L’Église a pour mission à la fois de rappeler cet ordre du monde que Dieu a voulu et dans lequel il nous a engagés par la création, et de le rappeler avec clarté, comme Jésus le fait dans l’évangile : « ils ne sont plus deux mais une seule chair » (Mc 10,8). Et en même temps, l’Église a pour mission de tenir compte de la dureté des cœurs, c’est-à-dire de la faiblesse, de la fragilité des hommes et des femmes auxquels elle est envoyée, des situations dans lesquelles cette fragilité les a engagés. Comment la parole du Christ peut-elle atteindre ces cœurs endurcis, non pas pour les approuver mais pour les aider à trouver un chemin de conversion et de sainteté ?
Dans notre vie quotidienne, nous sommes confrontés tous les jours à cette même question. Nous savons que nous avons été appelés à la vie pour devenir des saints, et nous savons que nous sommes fragiles et endurcis et que nous résistons à cet appel à la sainteté. Il faut bien que nous vivions cette tension, ou ce paradoxe entre notre vocation à la sainteté et la pauvreté de nos réalisations. On peut le vivre sur le mode de l’exclusion légale : puisque nous ne sommes pas effectivement des saints alors nous ne pourrons jamais devenir des saints. Ou bien, nous le vivons sur le mode d’un chemin de conversion auquel le Christ nous invite : certes, nous ne sommes pas encore pleinement des saints, mais notre vocation à la sainteté demeure. C’est cette vocation qui éclaire les situations difficiles auxquelles nous sommes confrontés et dans lesquelles nous vivons. C’est en nous appuyant sur cette vocation que nous pourrons espérer trouver le chemin de la grâce malgré nos faiblesses et nos fragilités.

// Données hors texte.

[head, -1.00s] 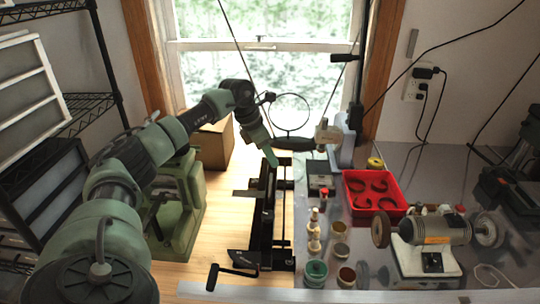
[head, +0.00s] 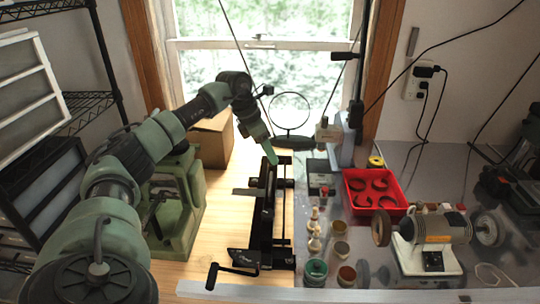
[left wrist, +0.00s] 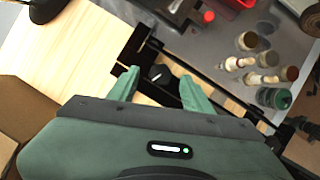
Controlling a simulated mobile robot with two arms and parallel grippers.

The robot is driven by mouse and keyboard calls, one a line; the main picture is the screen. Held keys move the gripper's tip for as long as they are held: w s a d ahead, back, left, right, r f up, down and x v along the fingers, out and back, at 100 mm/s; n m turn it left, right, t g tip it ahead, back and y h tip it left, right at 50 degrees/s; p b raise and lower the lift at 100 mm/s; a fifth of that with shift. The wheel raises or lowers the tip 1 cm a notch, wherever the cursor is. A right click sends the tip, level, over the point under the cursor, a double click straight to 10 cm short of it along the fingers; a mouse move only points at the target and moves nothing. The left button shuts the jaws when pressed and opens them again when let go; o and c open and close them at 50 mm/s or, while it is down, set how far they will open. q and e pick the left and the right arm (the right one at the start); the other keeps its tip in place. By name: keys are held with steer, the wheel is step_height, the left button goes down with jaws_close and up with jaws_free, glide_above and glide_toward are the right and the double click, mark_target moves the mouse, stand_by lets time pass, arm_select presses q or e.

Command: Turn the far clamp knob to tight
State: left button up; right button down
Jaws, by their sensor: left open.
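The far clamp knob (left wrist: 159,74) is a round black knob with a small light mark, on the black clamp frame (left wrist: 135,48). In the left wrist view it shows between the two green fingers of my left gripper (left wrist: 158,82), which is open; I cannot tell whether they touch it. In the head view my left gripper (head: 271,158) points down at the far end of the black frame (head: 266,212), and I cannot make out the knob there. The frame lies along the wooden bench, with a crank handle (head: 212,277) at its near end. My right gripper is out of view.
A red tray (head: 352,203), several small jars and pale wooden pegs (head: 314,230) stand right of the frame. A bench grinder (head: 432,229) is farther right. A green machine (head: 180,220) and cardboard box (head: 213,143) are left. A magnifier ring (head: 289,110) stands behind.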

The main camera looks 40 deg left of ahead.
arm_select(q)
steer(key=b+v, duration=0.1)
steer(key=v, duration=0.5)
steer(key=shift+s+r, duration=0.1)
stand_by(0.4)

Voilà la mission pastorale que le Pape a voulu rappeler après les deux sessions du Synode des évêques : l’Église est envoyée non pas aux justes mais aux pécheurs, non pas aux bien-portants mais aux malades, comme Jésus l’a dit lui-même de sa mission. Oui, l’Église est capable de progresser dans l’accompagnement, le soutien, l’appel, la stimulation des hommes et des femmes qui sont blessés par la vie, mais qui demeurent cependant appelés à la sainteté. Amen.
+ André cardinal Vingt-Trois, archevêque de Paris.